L.R. Jones, You Look Beautiful Tonight: a Thriller
Meek Nashville librarian Mia Anderson has the life she wants, with a decent job, comfy apartment, and narrow network of good friends. It isn’t glamorous, but it works. But her BFF, who really is glamorous, pushes Mia to join a dating app. Online, a charming civil engineer named Adam makes it his personal project to uplift Mia and unlock her hidden potential. Too bad Mia doesn’t want unlocked, because Adam is willing to kill.
L.R. Jones has purportedly written several bestselling “dark” novels, but I can’t find them; this is apparently her first under this byline.

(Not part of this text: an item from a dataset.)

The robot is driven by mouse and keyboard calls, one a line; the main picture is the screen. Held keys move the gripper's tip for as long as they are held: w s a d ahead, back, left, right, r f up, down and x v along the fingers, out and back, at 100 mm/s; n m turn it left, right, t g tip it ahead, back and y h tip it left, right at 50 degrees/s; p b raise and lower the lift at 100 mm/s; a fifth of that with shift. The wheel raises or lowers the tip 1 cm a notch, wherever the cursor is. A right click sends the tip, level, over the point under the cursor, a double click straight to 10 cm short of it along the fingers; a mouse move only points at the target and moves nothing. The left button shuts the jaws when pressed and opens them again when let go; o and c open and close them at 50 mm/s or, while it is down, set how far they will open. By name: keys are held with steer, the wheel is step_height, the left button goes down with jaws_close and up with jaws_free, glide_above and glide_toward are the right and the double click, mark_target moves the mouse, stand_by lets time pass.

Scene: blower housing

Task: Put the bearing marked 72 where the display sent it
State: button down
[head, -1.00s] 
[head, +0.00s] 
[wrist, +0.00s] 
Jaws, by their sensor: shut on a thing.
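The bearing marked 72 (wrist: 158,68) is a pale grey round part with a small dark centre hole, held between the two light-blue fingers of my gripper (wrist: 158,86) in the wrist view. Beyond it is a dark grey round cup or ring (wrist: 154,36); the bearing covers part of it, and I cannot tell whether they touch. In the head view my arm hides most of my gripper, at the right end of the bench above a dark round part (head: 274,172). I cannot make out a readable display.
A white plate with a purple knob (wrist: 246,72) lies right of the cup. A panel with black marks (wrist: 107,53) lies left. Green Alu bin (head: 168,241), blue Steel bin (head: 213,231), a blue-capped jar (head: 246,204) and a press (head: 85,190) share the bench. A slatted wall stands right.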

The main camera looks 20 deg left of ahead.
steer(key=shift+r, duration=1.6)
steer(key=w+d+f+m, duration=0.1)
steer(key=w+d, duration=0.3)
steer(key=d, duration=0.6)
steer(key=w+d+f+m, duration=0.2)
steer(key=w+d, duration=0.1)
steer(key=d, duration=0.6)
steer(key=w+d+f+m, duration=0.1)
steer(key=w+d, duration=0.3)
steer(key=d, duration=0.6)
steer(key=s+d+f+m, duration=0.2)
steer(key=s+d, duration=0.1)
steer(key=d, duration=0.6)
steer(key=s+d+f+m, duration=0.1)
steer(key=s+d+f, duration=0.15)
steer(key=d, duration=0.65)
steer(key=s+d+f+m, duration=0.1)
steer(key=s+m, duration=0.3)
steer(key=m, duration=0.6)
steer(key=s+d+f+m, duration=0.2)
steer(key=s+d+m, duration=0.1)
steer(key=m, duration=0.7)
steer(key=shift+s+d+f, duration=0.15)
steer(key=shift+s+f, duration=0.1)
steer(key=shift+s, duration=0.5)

This novel feels like the big-screen thrillers Joe Eszterhas wrote in the 1980s and 1990s, with hard-bitten characters pushed into corners and forced to reveal their secrets. Jones is less libidinous than the notoriously salacious Eszterhas, but she recaptures his texture. This is both good and bad.
Someone starts tucking anonymous notes for Mia under her morning latte, and in other places that show her secret admirer is close. This gives her conflicting impulses. She knows she ought to feel “stranger danger,” but the unanticipated attention also makes her feel validated, assured that her actions matter to somebody. She starts adjusting her behavior to receive her secret admirer’s approval. Her admirer, unfortunately, misreads Mia’s intentions.

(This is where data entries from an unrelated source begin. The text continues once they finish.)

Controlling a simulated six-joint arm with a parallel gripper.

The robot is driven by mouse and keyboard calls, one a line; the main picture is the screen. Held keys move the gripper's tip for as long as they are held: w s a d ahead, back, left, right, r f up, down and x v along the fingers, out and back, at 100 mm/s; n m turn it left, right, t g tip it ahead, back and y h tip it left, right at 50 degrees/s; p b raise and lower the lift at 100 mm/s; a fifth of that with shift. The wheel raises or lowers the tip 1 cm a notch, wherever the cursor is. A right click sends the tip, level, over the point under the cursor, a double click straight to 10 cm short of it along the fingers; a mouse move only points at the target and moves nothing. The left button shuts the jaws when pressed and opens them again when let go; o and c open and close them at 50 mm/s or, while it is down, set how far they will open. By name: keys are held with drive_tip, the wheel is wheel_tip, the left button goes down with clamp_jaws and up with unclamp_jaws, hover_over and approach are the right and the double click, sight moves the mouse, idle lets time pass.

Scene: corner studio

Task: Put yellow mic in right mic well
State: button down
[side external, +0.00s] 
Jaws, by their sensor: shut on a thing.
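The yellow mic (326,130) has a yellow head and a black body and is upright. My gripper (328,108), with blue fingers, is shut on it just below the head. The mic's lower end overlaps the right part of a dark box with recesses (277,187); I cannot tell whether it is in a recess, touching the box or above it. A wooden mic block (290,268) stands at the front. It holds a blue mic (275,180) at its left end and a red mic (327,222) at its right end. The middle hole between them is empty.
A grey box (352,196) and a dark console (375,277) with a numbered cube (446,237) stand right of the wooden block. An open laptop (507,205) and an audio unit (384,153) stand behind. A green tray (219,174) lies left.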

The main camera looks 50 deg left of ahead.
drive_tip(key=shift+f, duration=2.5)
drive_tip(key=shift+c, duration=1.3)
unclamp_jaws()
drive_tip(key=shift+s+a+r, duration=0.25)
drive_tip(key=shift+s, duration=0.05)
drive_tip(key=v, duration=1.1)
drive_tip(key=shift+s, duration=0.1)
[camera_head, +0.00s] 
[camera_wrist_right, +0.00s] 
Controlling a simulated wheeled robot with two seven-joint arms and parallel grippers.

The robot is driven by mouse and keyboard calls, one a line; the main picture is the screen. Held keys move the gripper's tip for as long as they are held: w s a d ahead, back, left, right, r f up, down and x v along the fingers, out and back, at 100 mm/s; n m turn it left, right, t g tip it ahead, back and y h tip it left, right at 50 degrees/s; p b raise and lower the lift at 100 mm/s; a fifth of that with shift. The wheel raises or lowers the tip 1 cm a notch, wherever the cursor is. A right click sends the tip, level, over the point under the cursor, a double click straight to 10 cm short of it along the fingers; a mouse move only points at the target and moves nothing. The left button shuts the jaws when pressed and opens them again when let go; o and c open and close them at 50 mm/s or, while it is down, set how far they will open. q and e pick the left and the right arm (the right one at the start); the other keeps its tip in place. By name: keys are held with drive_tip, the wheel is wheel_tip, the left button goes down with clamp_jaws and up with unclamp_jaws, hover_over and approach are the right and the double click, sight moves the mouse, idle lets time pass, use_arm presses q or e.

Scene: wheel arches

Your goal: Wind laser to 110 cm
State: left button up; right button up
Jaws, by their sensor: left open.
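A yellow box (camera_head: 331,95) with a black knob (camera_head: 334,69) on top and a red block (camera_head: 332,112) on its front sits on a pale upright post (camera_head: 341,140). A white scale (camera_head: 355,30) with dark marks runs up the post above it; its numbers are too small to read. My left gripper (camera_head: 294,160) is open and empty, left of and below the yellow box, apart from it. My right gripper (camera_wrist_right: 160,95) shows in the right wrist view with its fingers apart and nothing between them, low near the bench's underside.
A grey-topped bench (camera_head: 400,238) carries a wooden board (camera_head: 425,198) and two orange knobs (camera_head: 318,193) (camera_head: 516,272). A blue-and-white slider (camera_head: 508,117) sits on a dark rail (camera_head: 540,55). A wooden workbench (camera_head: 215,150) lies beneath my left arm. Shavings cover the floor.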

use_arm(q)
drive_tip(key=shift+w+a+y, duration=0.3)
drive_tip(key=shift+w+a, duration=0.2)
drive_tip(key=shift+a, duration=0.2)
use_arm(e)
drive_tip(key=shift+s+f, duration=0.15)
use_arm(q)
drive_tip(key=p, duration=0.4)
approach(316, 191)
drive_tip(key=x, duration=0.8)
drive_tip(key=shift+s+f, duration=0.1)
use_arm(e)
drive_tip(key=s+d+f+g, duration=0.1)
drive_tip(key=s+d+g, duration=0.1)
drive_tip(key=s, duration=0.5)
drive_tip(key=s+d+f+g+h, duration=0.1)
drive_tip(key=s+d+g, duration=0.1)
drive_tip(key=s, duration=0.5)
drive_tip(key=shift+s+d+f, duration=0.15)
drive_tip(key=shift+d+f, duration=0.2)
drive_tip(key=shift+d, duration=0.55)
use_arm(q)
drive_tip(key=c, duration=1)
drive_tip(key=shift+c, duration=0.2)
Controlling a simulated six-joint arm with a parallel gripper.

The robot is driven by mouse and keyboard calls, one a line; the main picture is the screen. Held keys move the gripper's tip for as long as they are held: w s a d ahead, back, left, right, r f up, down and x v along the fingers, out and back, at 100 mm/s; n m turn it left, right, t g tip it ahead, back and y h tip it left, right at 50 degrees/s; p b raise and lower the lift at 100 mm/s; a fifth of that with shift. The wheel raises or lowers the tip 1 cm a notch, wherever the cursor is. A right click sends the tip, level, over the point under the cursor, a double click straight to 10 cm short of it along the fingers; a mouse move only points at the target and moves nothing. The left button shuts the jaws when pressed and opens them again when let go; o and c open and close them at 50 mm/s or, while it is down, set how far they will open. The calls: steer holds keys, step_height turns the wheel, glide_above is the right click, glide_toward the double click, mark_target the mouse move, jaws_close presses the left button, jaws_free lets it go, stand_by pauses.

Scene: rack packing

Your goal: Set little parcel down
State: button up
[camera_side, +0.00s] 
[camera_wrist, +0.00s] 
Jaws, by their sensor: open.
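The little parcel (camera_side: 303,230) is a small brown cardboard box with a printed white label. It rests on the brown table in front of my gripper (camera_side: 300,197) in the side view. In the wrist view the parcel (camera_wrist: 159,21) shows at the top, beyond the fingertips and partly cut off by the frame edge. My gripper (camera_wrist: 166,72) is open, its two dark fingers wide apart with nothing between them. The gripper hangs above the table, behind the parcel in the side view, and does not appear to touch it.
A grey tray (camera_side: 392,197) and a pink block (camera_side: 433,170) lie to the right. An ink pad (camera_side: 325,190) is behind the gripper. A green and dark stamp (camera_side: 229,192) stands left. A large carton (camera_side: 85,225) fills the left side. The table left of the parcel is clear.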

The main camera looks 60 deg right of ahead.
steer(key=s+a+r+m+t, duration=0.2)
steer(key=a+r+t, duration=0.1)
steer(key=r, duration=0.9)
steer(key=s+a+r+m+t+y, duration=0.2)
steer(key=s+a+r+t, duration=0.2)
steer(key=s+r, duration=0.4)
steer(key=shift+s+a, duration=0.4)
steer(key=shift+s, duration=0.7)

Here’s where experienced thriller readers start compiling a suspect list, and testing it against the growing weight of evidence. But Jones offers us a cornucopia of possible suspects. Mia’s two best friends have begun acting squirrely, for instance, each in their own way. Mia also has two bosses who each conform to different stereotypes of why you can’t trust management. An enigmatic stranger has begun watching Mia at work.

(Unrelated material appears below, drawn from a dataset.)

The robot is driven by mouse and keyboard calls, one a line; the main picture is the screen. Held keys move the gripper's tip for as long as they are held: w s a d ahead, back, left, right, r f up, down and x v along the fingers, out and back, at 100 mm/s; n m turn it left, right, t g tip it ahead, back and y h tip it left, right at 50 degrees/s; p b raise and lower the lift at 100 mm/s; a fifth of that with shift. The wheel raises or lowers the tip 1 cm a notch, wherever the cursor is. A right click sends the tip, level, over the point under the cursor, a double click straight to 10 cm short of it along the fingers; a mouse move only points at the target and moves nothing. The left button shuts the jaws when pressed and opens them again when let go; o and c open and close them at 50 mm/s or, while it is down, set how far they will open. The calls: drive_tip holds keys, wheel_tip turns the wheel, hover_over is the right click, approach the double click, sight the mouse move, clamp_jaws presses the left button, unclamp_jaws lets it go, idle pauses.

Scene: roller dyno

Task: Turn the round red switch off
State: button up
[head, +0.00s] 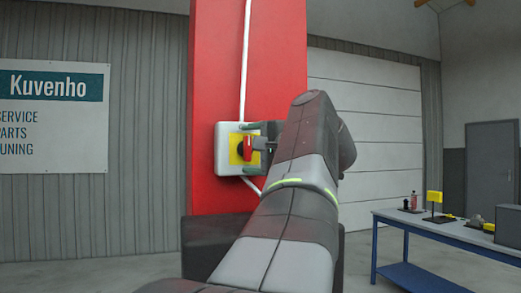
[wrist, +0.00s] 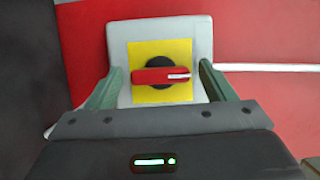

Then there’s Adam. Mia hasn’t actually met him yet, only interacted with him online through the dating app and social media. He begins the relationship with the pickup artist’s trick of negging her. Mia initially sees through that. But Adam responds with an eloquent spiel about how he, too, was once chronically overlooked in today’s fast-paced and deeply inauthentic society. He only wants to help her escape her self-imposed shackles.
L.R. Jones |
If this seems like a confusing cast of thousands, I won’t argue. Introducing all the moving parts in Mia’s life takes forever, giving this book an extremely long first act. Only somewhere around the halfway mark does Jones quit clearing her throat and begin the thrilling part of this supposed thriller. Though in fairness, once Jones begins moving, she begins moving hard. Her villain, once introduced, plays Mia like a fiddle.
Jones provides Mia with a remarkable antagonist. The enemy claims to value Mia’s well-being, and targets villainy at whatever prevents Mia living to the fullest. But the enemy also gives conflicting cues. “I want you to assert control in your own life,” the villain tells Mia, while simultaneously literally picking Mia’s wardrobe and scripting Mia’s interactions with the various people controlling her life.
We readers with our suspect lists start getting confused. The antagonist is intimately aware of Mia’s daily activities, and provides running commentary, while remaining strangely invisible. How, we wonder, can somebody be seemingly as close as Mia’s elbow in her workplace, social activities, and home, while remaining wholly unnoticed? Don’t worry, Mia notices this too, and her trajectory moves from horror to determination to paranoia.
Remember the Joe Eszterhas comparison? I don’t make that lightly. Jones creates a multi-layered story of distrust so complete that, like Eszterhas’ most famous movies, the resolution is almost certainly disappointing. It relies on characters keeping secrets, but not the ones they’ve let us believe they’re keeping. And, I cringe to write this. It relies on conflating mental illness and trauma with moral weakness.
I’m trying not to reveal too much because, when Jones’ narrative works, it works well. Audiences who love character-driven thrillers will appreciate plenty herein. But in the final resolution (and extremely talky denouement), Jones reveals an Eszterhas-like belief that humans will inevitably repeat the mistakes of their past, unless compelled to change through violence. Jones hints at that in earlier chapters, but her resolution makes it explicit.
Again, the right audience will appreciate Jones’ story. It’s character-driven rather than shocking, and nearly all the violence occurs offscreen. The appeal isn’t violent horror, but the paranoia and self-doubt Mia experiences as she, like her audience, struggles to reconcile the conflicting evidence. But the culmination is so thoroughly unmoored from anything that came before, that I fear experienced readers will sit in disbelief and, like me, throw the book.